Instructions to follow
Your output is the lines from the first one to the one containing "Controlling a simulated", repeated exactly, with images left out.

Given data
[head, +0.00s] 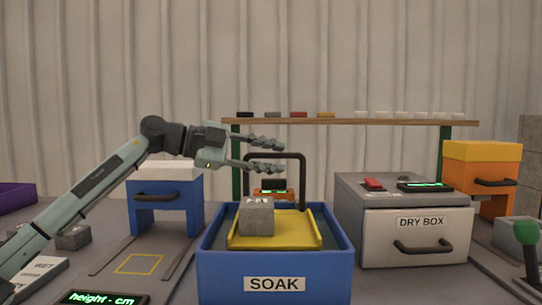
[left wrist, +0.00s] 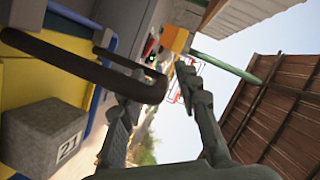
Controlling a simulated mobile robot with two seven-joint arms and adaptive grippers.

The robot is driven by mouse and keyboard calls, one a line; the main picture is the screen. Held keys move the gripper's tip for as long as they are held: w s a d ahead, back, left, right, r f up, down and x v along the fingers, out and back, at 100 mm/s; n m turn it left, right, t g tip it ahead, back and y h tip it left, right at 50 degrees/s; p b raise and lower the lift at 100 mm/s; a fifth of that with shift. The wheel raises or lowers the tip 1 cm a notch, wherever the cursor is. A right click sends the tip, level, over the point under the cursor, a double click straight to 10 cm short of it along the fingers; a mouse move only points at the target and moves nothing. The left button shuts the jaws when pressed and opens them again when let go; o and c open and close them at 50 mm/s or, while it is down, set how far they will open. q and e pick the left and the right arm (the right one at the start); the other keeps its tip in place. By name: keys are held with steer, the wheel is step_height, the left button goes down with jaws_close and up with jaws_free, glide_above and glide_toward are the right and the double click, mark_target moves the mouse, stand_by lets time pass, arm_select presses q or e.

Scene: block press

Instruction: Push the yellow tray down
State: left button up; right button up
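The yellow tray (head: 275,232) sits inside the blue SOAK bin (head: 223,272), and a grey block (head: 256,216) rests on its left part. A black bent handle (head: 304,185) rises from the tray area. My left gripper (head: 284,157) is open at the handle's top bar, one finger above the bar's level and one below. In the left wrist view the handle (left wrist: 70,62) reaches toward the space between the open fingers (left wrist: 160,115); I cannot tell whether they touch it. The block (left wrist: 42,138) there shows the number 21. My right gripper is not in view.
A grey DRY BOX (head: 416,240) stands right of the bin. A blue drawer unit (head: 165,205) stands to the left, and an orange one (head: 484,185) at the far right. A shelf (head: 350,122) with small blocks runs behind. A green-knobbed lever (head: 526,233) is at front right.

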Solution for this task
[head, +0.00s] 
[left wrist, +0.00s] 
Controlling a simulated mobile robot with two seven-joint arms and adaptive grippers.

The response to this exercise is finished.